4.3 Doing togetherness through YouTube
This second ethnographic vignette presents my interaction with two young men called Urgesh and Wassif both residing at the centre. Urgesh is of Bangladeshi origin. He reports that he is proficient in Bengali, Panjabi, some Urdu, English and ‘beetje beetje Nederlands’ (bit bit Dutch). Wassif reports to be of Afghani origin. As he had worked for the Red Cross in Afghanistan, he is proficient in English as he had to learn it for its daily activities with Red Cross members. He further reports that his first language is Dari and that he knows Arabic (in its classical variety) as well as some Dutch. Both Urgesh and Wassif had grown fond of me during my residence at the centre. They had understood that I was not an institutional figure either interested in their residency application or someone who could scold them if they did not behave according to the rules. In the evenings, they were eager to talk to me, using their own varieties of English, about their reasons for coming to Belgium, as well as for their expectations for their lives in Flanders. After having listened to their stories, one night during my fieldwork, they wished to show me the power of ‘the steps’, i. e. the three steps on the ground floor of the asylum-seeking centre. This space was ever so liked by all young guests at the centre because it had the best Wi-Fi reception in the whole building, although this was also available in the far-left corner of the activity room where Frida’s lesson had taken place. Given that this time the Wi-Fi connection was to be used for a ludic activity and not for a Skype call home, a socio-technological affordance that during my fieldwork was left to the activity room alone, they told me to go and sit on the three steps with them. Once we had moved there, they asked me whether I liked music. While telling them that I did like jazz, they wished to show me their favourite genre, heavy metal. The dialogue unfolded as follows:
| 01 Urgesh: | look at this sir, look at this. |
| 02 Wassif: | these are cool bruv, these are cool. |
| 03 Urgesh: | I have seen them on a gig. |
| 04 Wassif: | yeah, yeah, look at that, power, broer (brother) Max, puur (pure) power. |
(From author’s fieldnotes)
In the excerpt above, Urgesh and Wassif are commenting on a Bengali band – called Sultana Bibiana – that plays a cover from the world famous band Metallica. While the streamed video is being broadcasted on Urgesh’s phone screen via YouTube, the two young men are convivially commenting on the video. Although mundane and rather short, this exchange – that has been taken straight from my field notes – opens up a window on several scales and within these scales on several issues that have to do with informal language politics and language practices within the spaces of the centre. First, as exemplified by the almost complete absence of Dutch in the exchange, except for the use of the colloquial expression ‘broer’ (bruv) and ‘puur’ (pure), this interaction is of a different nature than the one they usually had with centre’s assistants where Dutch was requested in order to ask a question and obtain an answer. Second, as it were they who initiated the exchange and asked me to join them on the three steps, they both knew that I would not have asked them to speak to me in Dutch or either use Dutch among each other. Further, the interaction at hand shows that that these men are rather proficient English language users while holding some knowledge of Dutch colloquial expressions. For instance, the use of ‘Sir’ could be pointing at Urgesh’s Bengali background and thereby appropriately at the difference in age between me (end of my 30s) and him (end of his 20s), while the more horizontal expression uttered by Wassif doing ‘bro-talk’ (see also Kiesling 2018) might have been uttered for the purpose of my inclusion in the three steps domain and worked towards establishing masculine jocular solidarity. We can also observe that both Urgesh and Wassif are techno-literate in that they use the internet as a means for accessing pop-culture content via their mobile phones (Velghe 2014), with Urgesh bringing in experiential knowledge from elsewhere when uttering ‘I have seen them on a gig’, taking on board a position of authority into the immediacy of this spatio-temporal collapse.

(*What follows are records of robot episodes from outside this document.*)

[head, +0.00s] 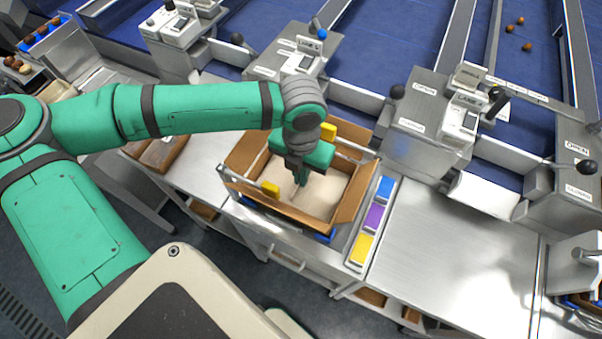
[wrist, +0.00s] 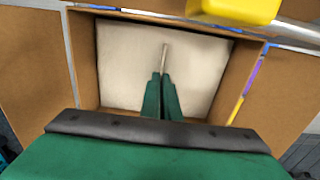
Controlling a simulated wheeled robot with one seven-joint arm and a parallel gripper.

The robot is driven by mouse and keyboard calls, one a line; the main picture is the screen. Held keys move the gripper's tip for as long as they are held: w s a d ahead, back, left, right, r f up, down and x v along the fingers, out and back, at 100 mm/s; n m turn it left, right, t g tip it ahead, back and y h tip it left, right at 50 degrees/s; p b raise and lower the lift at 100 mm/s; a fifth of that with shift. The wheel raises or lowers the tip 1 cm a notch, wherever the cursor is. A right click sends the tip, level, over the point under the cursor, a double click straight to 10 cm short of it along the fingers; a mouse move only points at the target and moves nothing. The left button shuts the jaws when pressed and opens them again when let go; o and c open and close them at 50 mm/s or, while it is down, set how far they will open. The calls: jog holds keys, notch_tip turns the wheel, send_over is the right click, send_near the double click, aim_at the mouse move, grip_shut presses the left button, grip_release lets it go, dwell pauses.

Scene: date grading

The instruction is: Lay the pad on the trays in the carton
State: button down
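The open cardboard carton (head: 237,190) stands on the steel bench, its flaps folded outward; its wall also shows in the wrist view (wrist: 88,88). The pale, cream pad (head: 322,192) lies flat-looking inside the carton and covers nearly all of its opening; it fills the middle of the wrist view (wrist: 125,60). My gripper (head: 301,181) points down into the carton. In the wrist view its green fingers (wrist: 161,78) are close together around a thin, upright pale tab at the pad's middle. The trays are hidden under the pad. I cannot tell whether the pad touches them.
Yellow blocks sit on the rails at the carton's near left (head: 270,189) and far side (head: 328,131). Blue, purple and yellow labelled blocks (head: 374,217) line its right. Lane chutes with levers stand behind. The bench (head: 440,250) on the right is clear.

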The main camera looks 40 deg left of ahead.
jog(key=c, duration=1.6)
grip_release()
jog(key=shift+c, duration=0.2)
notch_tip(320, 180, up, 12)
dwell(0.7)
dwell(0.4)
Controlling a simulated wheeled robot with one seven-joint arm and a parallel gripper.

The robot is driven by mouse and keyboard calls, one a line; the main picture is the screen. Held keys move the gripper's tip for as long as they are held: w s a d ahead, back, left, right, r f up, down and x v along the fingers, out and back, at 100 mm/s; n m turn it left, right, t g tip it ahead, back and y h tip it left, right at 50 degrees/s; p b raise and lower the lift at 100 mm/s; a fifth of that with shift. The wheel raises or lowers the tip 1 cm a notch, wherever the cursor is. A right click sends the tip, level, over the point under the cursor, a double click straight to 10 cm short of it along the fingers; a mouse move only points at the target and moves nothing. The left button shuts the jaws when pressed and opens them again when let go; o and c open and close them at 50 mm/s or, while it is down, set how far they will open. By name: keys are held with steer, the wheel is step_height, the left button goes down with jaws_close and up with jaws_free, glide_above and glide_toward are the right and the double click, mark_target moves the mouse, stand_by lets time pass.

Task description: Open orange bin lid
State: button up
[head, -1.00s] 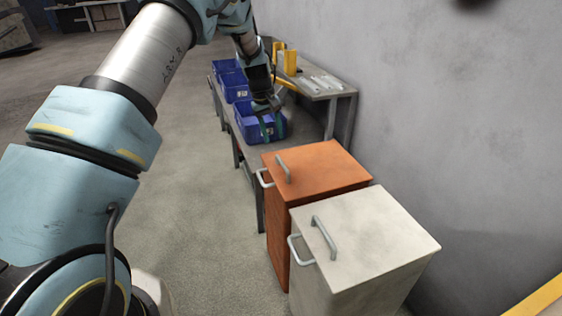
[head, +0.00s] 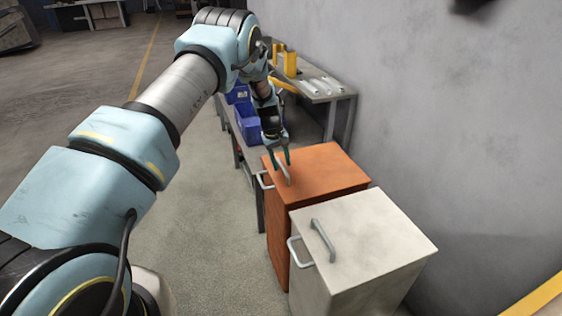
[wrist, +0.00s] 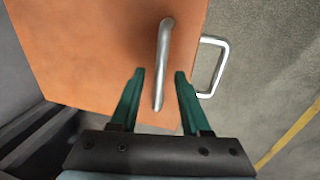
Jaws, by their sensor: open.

Although these data only allow me to provide the reader with a glimpse of evidence that may shed light on the dynamics of togetherness within the centre, I believe the vignette is worth some further considerations on the online-offline nexus. Online streamed video music, and more precisely the heavy metal genre, is in fact the matter of the present conversation at that very moment in that very domain. This though was not a one-off event triggered by the presence of the researcher. Rather, together with online porn, heavy metal music had also been the topic of many of the conversations I overheard taking place on the three steps through whichever sociolinguistic resources were available among young men there at the centre. Through my observations of the activities taking place on the three steps, I had noticed that these recurrent encounters had as their pivotal point masculine popular culture available online. The encounters had one common characteristic. They were not ‘big’ discourses taking place around the ‘serious things’ that characterize the lives of the guests at the centre. These being, for instance, either barriers encountered with the Belgian federative juridical system in charge of their claim, or about their future in Flanders, the difficulties encountered in learning Dutch, or – as it had often been reason for confrontation among residents at the centre – their differing ethno-religious backgrounds. Rather, what these two young men in their brief interaction with me did, was to repurpose the three steps to get engaged in a moment in which the deep tangible differences among us three were backgrounded and where the coagulating centre of the encounter is the online environment offered by a mobile phone, its screen, the YouTube channel being used and the music it plays. This space – a physical space apparently fully changed in its purpose and functionality – becomes very intriguing for highlighting the interactional offline-online nexus present at the centre and for exploring how this has played a role in the guests’ lives which, as Blommaert, building on Simmel (1950), exhorts us to do:
[…] we need to examine these less conspicuous forms of relationships and kinds of interaction, not instead of but alongside the major social formations. We can only get access to the necessarily abstract society by investigating the on-the-ground micropractices performed by its members, taking into account that these micropractices may diverge considerably from what we believe characterizes ‘society’ and may eventually show complex ties connecting practices and features of social structure. (Blommaert 2017: 8)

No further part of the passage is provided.